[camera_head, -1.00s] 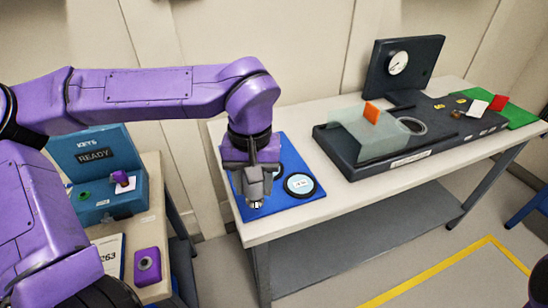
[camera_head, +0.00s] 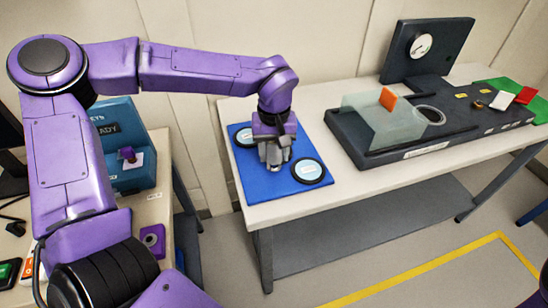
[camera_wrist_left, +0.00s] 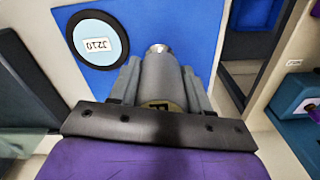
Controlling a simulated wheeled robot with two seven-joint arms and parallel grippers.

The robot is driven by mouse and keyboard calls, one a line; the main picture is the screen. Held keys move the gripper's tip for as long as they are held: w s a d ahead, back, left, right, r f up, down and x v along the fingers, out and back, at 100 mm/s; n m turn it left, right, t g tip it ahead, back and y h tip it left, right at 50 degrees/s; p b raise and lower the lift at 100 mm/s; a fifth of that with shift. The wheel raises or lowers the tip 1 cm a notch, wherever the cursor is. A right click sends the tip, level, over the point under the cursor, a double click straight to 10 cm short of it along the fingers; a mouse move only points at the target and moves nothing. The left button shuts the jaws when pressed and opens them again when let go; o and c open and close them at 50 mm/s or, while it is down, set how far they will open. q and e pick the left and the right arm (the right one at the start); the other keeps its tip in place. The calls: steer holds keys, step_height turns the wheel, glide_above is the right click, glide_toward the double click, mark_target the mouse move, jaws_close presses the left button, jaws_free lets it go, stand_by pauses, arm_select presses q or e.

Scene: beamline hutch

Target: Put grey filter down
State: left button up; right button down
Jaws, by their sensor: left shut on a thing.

★ ★ ★ ★ ★

• **Written problem**: Reproduce the material above in full and without alteration, but skip all pictures.

• **Completed exercise**:
[camera_head, -1.00s] 
[camera_head, +0.00s] 
[camera_wrist_left, +0.00s] 
Controlling a simulated wheeled robot with two seven-joint arms and parallel grippers.

The robot is driven by mouse and keyboard calls, one a line; the main picture is the screen. Held keys move the gripper's tip for as long as they are held: w s a d ahead, back, left, right, r f up, down and x v along the fingers, out and back, at 100 mm/s; n m turn it left, right, t g tip it ahead, back and y h tip it left, right at 50 degrees/s; p b raise and lower the lift at 100 mm/s; a fifth of that with shift. The wheel raises or lowers the tip 1 cm a notch, wherever the cursor is. A right click sends the tip, level, over the point under the cursor, a double click straight to 10 cm short of it along the fingers; a mouse move only points at the target and moves nothing. The left button shuts the jaws when pressed and opens them again when let go; o and c open and close them at 50 mm/s or, while it is down, set how far they will open. q and e pick the left and the right arm (the right one at the start); the other keeps its tip in place. The calls: steer holds keys, step_height turns the wheel, glide_above is the right click, glide_toward the double click, mark_target the mouse move, jaws_close presses the left button, jaws_free lets it go, stand_by pauses, arm_select presses q or e.

Scene: beamline hutch

Target: Put grey filter down
State: left button up; right button down
Jaws, by their sensor: left shut on a thing.

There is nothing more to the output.